INPUT:
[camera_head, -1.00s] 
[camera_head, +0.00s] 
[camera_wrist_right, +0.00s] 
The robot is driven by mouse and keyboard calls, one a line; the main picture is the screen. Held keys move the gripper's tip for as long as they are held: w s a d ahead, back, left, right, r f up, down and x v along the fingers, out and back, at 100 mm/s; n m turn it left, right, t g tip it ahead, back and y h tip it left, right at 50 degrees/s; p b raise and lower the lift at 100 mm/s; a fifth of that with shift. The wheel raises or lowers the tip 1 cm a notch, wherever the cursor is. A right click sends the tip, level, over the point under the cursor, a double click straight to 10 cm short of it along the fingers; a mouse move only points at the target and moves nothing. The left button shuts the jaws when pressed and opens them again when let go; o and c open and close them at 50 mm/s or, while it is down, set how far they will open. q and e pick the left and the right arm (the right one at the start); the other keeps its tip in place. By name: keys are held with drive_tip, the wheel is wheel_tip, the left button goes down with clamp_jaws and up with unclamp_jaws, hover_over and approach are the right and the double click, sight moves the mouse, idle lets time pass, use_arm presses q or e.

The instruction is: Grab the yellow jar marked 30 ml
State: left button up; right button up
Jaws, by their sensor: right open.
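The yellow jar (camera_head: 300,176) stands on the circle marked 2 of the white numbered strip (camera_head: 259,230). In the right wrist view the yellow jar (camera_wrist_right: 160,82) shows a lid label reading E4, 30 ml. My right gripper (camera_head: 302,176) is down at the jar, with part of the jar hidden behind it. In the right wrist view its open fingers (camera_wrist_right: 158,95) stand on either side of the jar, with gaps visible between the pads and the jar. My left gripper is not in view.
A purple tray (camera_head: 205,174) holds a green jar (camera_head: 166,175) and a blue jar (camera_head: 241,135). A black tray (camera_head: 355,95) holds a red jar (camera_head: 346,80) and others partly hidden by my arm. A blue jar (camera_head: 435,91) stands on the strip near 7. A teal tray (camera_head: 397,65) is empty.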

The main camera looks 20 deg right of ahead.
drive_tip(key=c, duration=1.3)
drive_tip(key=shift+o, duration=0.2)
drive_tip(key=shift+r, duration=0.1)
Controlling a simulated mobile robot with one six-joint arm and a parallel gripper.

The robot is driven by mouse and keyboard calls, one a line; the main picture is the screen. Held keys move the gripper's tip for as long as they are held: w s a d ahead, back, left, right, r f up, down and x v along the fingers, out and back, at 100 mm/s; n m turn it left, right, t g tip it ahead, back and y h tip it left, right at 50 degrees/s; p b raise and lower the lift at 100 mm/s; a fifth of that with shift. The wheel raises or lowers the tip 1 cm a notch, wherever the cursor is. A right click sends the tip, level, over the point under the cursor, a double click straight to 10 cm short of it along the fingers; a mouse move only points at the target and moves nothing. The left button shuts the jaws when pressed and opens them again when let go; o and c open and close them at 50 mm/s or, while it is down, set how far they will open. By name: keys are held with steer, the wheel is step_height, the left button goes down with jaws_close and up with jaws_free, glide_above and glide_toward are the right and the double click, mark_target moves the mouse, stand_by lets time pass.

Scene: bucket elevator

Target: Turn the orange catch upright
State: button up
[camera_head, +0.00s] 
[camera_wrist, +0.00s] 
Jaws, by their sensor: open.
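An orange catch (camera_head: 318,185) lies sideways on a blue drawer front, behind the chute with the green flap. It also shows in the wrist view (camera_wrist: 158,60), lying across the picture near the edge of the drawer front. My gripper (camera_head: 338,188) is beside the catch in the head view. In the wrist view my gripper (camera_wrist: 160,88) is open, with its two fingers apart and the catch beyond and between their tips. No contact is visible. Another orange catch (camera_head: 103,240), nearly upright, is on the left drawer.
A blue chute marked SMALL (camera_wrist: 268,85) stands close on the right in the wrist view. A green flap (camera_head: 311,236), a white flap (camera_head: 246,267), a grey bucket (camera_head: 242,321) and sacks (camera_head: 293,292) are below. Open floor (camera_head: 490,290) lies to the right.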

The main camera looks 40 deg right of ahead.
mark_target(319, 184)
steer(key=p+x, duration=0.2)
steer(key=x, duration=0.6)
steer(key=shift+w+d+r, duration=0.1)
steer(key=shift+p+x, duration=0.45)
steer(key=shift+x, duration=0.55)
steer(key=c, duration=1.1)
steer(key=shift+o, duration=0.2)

EXERCISE INSTRUCTIONS: Begin with the line containing "Scene: bucket elevator", end with the line containing "[camera_wrist, +0.00s]", and transcribe exactly every line in that span, with nothing added.

THE RESULT:
Scene: bucket elevator

Target: Turn the orange catch upright
State: button up
[camera_head, +0.00s] 
[camera_wrist, +0.00s] 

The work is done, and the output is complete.